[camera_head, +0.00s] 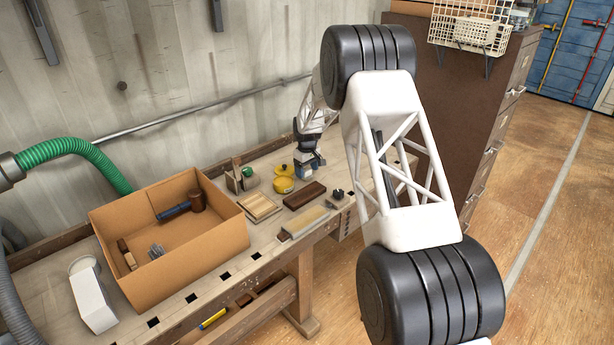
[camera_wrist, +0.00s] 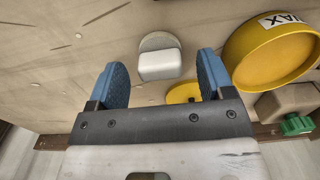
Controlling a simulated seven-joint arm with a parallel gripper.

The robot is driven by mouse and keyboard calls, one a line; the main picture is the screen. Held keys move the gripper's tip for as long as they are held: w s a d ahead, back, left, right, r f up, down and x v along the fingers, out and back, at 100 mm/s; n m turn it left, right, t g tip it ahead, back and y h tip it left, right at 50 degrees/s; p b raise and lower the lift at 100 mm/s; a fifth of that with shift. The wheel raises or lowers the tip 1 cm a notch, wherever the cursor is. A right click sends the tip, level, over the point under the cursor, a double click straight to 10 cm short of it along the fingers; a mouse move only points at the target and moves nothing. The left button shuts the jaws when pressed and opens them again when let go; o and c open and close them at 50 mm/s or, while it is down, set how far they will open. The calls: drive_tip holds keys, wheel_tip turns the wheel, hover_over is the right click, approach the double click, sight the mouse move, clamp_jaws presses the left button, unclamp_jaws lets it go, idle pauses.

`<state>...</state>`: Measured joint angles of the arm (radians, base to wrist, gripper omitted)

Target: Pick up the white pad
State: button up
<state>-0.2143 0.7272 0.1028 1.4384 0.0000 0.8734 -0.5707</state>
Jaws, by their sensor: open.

• • •

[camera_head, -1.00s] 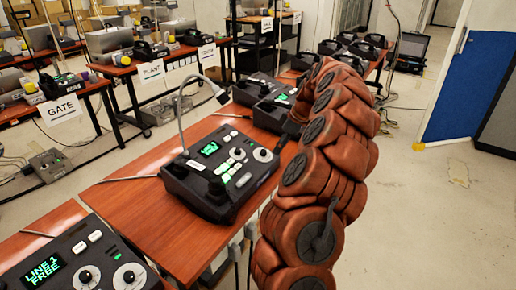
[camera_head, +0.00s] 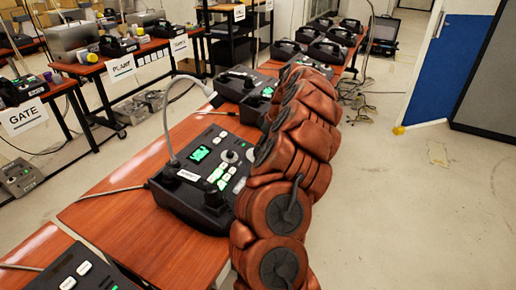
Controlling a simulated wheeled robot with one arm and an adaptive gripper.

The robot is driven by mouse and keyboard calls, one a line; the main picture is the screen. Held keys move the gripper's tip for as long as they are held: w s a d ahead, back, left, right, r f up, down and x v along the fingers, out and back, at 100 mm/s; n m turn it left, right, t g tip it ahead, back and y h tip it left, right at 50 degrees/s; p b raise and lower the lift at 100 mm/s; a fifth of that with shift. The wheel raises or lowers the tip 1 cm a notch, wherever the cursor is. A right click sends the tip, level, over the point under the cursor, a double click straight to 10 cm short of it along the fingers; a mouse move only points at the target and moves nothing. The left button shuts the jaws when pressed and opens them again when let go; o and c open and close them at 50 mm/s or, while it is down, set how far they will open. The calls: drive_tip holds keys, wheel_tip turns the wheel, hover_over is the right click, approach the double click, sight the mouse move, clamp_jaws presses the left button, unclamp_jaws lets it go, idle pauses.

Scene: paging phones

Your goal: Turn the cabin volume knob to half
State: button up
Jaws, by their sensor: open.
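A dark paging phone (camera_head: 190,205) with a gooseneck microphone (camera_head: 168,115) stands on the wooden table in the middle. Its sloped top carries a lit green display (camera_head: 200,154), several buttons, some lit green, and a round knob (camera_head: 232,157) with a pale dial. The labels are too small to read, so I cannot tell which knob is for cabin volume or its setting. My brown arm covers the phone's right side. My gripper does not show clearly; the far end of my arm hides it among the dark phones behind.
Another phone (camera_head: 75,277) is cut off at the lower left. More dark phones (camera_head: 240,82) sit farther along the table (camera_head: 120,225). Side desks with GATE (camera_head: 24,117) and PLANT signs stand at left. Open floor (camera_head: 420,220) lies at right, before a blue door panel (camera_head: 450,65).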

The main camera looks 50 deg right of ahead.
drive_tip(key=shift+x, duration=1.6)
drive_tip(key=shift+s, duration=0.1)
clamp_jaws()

• • •

=== Instructions to follow ===
Of the lines in this listing, how many contain "Controlling"? Reply with the number and nothing more.

=== Written response ===
2